Sim, existem. A verdade é que houve um progresso tremendo nos últimos anos em relação ao problema dos resíduos. Mesmo nos Estados Unidos, o país que mais desperdiça no planeta, eles começaram a implementar leis como o direito de consertar e levar a reciclagem a sério. Há tentativas reais de melhorar o sistema e tornar essas empresas mais responsáveis pelo que fazem.
No livro, dou o exemplo da Coreia do Sul, que em menos de uma década deixou de ser uma das nações mais desperdiçadoras do mundo para se tornar uma das melhores na gestão de resíduos. Eles implementaram programas de compostagem em todo o país, inclusive em espaços públicos. Em grandes cidades da China, por exemplo, há sistemas de triagem robótica incrivelmente avançados. Se você mora em um prédio de apartamentos, pode colocar seus resíduos recicláveis em uma máquina, e ela basicamente os separa para você, resolvendo grande parte do problema de contaminação de resíduos. Estão surgindo todos os tipos de soluções que ajudam a indústria de resíduos a identificar materiais e aumentar a qualidade da reciclagem, o que significa que menos resíduos são gerados no final. Então, o progresso está sendo feito.
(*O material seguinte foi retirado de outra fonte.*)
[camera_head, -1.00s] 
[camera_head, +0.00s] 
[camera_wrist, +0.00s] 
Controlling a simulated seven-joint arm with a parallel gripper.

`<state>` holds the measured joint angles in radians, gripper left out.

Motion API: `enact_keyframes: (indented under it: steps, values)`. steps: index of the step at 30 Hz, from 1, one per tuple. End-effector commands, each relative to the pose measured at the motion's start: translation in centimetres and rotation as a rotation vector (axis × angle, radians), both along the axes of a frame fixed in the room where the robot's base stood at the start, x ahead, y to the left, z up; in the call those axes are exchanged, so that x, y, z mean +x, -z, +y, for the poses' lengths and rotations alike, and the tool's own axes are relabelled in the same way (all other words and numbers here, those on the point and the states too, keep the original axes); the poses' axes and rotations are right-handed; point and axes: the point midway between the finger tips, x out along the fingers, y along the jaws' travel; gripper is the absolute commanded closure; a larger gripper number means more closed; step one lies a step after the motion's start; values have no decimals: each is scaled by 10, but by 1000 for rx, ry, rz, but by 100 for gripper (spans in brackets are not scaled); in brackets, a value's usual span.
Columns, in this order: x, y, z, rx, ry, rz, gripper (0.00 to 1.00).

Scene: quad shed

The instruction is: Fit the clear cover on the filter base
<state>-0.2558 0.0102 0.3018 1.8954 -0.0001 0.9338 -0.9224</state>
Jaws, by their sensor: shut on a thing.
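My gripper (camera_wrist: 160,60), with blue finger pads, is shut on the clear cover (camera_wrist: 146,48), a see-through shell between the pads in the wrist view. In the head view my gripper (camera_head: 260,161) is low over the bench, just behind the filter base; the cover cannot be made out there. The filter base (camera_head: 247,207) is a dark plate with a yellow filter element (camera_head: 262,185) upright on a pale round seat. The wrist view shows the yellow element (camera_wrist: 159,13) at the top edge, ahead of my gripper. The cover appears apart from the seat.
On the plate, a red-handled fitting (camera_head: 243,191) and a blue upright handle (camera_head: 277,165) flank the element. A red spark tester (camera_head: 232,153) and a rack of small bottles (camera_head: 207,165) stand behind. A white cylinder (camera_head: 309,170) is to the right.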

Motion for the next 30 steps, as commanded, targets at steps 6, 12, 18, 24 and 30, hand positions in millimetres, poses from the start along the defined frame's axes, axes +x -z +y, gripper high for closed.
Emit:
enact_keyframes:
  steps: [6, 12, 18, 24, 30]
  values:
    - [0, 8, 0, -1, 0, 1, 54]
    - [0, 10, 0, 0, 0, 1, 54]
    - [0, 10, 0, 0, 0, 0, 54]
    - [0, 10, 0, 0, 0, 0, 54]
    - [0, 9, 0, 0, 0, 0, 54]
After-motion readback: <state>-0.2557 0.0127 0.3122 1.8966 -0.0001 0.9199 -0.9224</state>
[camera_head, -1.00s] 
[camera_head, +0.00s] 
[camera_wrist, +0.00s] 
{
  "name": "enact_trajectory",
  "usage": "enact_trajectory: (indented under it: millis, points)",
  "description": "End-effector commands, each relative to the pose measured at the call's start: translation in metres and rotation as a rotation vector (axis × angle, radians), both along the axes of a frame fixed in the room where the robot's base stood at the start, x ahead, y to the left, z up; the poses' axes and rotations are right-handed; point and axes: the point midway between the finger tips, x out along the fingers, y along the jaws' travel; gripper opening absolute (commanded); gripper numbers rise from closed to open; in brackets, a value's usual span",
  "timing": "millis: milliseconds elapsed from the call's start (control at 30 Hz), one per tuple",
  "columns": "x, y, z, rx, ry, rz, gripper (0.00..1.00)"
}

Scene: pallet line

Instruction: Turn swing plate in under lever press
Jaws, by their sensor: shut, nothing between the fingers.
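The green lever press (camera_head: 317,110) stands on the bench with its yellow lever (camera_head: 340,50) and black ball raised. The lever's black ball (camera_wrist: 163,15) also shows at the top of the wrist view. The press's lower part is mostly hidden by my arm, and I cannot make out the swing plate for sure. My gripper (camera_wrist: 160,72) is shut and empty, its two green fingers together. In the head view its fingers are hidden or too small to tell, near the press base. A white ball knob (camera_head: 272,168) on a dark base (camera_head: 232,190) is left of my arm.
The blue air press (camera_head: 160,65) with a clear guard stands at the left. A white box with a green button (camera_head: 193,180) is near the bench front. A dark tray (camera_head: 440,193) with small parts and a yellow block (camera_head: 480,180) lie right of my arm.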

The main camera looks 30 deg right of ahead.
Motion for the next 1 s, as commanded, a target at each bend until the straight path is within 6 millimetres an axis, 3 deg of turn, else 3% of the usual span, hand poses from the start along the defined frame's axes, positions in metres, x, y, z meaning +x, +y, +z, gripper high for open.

Por outro lado, existem novos modelos de negócios projetados para substituir os produtos que consumimos. Por exemplo, agora alugo as bicicletas e os brinquedos dos meus filhos porque, à medida que crescem, eles rapidamente ficam pequenos demais para eles. Pago taxas mensais e simplesmente as devolvo quando não as utilizo mais. Parece muito mais sensato para mim do que encher aterros sanitários com brinquedos de plástico de uso único, e eles não percebem a diferença porque são crianças. Infelizmente, não há muito movimento nessa direção na moda, embora o uso de aplicativos de revenda esteja ganhando popularidade. Então o comportamento está mudando, e isso me dá esperança real.